2021 FRC Team 4607 Safety Policy Manual
It is highly advised to make your own team safety manual. While the FIRST Safety Manual is very informative, it does not suit the needs of all teams. We have included our own team safety policy manual for other teams to reference. It is edited by an actual safety manager to make sure the polices are well-defined and adequate.
Reports, Checklists, Forms, and the 2021 Safety Exam
On FRC Team 4607, C.I.S., we use various different types of reports, checklists, and forms to help document happenings in safety. We also administer one safety exam every year that all students must pass in order to participate on the team.
To start, reports allow our team to document injuries, hazards, near misses and safety violations. Through these forms of documentation, we can determine the best approach to a problem and/or how to minimize future occurrences. Team members are encouraged to report any and all incidents; there are no repercussions for doing so. A short summary of all our reports are as follows:
The injury report is used to document injuries that have occurred. This is a convenient way to document injuries that have occurred over the season.
Safety Violation Report
The primary objective of the safety violation reports is to correct team member’s deficiencies and turn them into safe, productive team members. A secondary aim is to have the documentation to justify a discharge decision. In that case, records should reflect the specific reasons why the action was required.
Hazard Reports are filed when any item or situation which is considered a hazard is noticed. Hazards are any occurrence that have the potential to result in an injury. Hazards can be categorized into 11 categories: slipping, tripping, falling, electrical, machinery, thermal, sound, chemical, vapor, fire, and human hazards.
Near Miss Report
Near Miss Reports are filed when an incident happens that could have resulted in an injury, but did not. Most of the time (but not limited to), a near miss involves a malfunction in robot operation.

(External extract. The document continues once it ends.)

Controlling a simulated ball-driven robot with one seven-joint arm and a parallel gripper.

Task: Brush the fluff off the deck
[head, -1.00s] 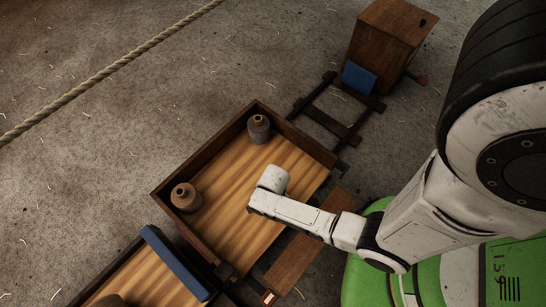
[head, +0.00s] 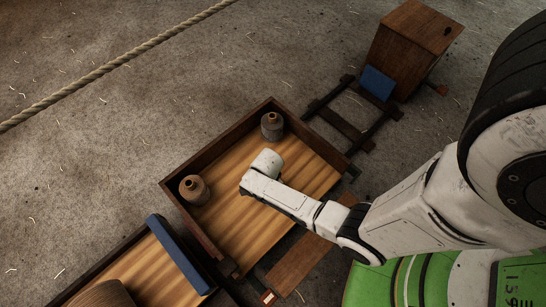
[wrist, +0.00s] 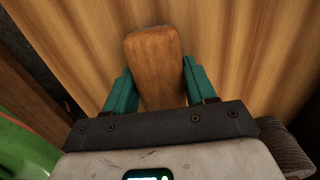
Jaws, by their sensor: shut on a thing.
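The deck (head: 312,165) is a striped wooden bed with a dark raised rim, in the middle of the head view. It also fills most of the wrist view (wrist: 245,60). My gripper (wrist: 156,72) is shut on a brown wooden brush (wrist: 153,50), with a teal finger on each side. Only the brush's smooth rounded wood shows; bristles are not visible. In the head view my wrist is over the middle of the deck and hides the gripper and brush. I cannot make out any fluff on the deck.
Two spool-like pots stand on the deck, one at its left corner (head: 193,189) and one at its far corner (head: 272,126). A neighbouring wooden bed with a blue bar (head: 178,254) lies at lower left. A wooden box (head: 412,48) and rails are at upper right.

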Checklists and cleanliness inspection forms are used to assess certain work conditions and practices. A checklist is included in Appendix A of the FIRST Safety Manual, but it is highly recommended that a team make their own inspection checklist so the checklist is better suited to the teams work needs and conditions.

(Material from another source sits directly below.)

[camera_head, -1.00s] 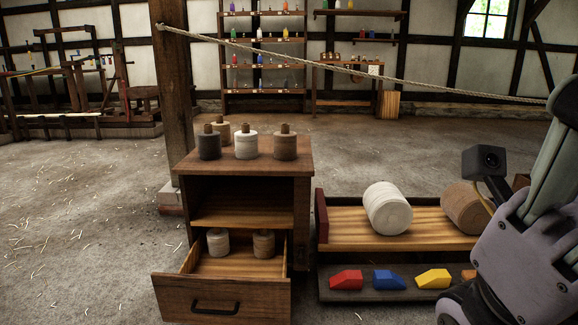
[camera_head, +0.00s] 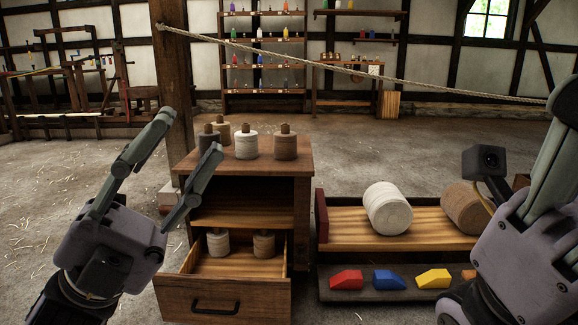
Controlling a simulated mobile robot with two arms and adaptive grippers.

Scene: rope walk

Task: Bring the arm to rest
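My left gripper (camera_head: 184,136) is open and empty, raised in front of the left side of the wooden cabinet (camera_head: 299,200). Its fingers point up and to the right, and one overlaps the cabinet's left edge in the picture. My right gripper (camera_head: 535,215) is at the right edge, partly cut off by the frame; its fingertips are not clear enough to tell open from shut.
The cabinet's drawer (camera_head: 222,299) is pulled out with two spools inside. Several spools, including a white one (camera_head: 246,146), stand on top. A low bench (camera_head: 345,236) holds a white roll (camera_head: 387,208) and a brown roll (camera_head: 463,207). Coloured blocks (camera_head: 346,279) lie below. A rope (camera_head: 330,68) runs across.

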Standard Operating Procedure (SOPs)
Standard Operating Procedures (SOPs) are used to detail how to use a machine, who is trained to use the machine, what materials are allowed to be fabricated by the machine, and what Presonal Protective Equipment must be used while operating the machine.
6S Organizational Method
6S is an organizational method we use to keep our shop and pit organized, efficient and safe. 6S is actually the 5S organization method plus a sixth element: safety!
The 6S procedure is as follows:
Sort - "If in doubt, take it out" - Remove any tools or equipment that are rarely used. Tools should be prioritized on how often they are used/how useful they are.
Set - "Everything has a place and everything gets back to its place" - Designate a place for everything. This can be done by simply designating a drawer for a certain tool or kinds of tool or can be done with trays/foam cut outs.
Shine - "Clean the grime" - Clean all work spaces and put unused tools away. This is an excellent stage for pre-inspection of tools.
Standardize - "Make it standard" - Make the process standard work practice. Establish policy to make sure the first three steps (Sort, Set, Shine) are followed and people know what and how to do it.
Sustain - "Maintain and sustain" - Make sure that the process of 6S is repeated. Preform training for team members o and regular inspections of your shop's and/or pit's workspaces.
Safety - Demonstrate safe work practices at all times. Remember to carry out work space safety inspections using the safety inspection checklist.
Presentations are a great why to quickly and thoroughly disperse training and/or information about various safety topics. We have organized all of our previous years' safety presentations. The presentations include: each year's general safety presentation, regional safety presentations, and any other supplemental safety training presentations.
Hazard Analysis Program
C.I.S. STEP (Safety, Training, Equipment, & Pit) has implemented a Hazard Analysis approach to their safety program. In order monitor and increase safety, they have performed Job Assessments for all equipment jobs in the shop in order to identify their potential hazards, assign protective measures to minimize their risk and then detailed those steps with the training taken. There are safety assessments performed routinely, and the team reports all safety incidents and near misses to the STEP team. These safety reports are tracked in a hazard analysis spreadsheet in order to review with C.I.S. in large meetings, assign risk levels, and perform trending. These reviews ensure all students are aware, training is up to date, and any potential issues are resolved quickly. The metrics provides a quick method to visualize and focus on areas they wish to take further actions to increase safety even more.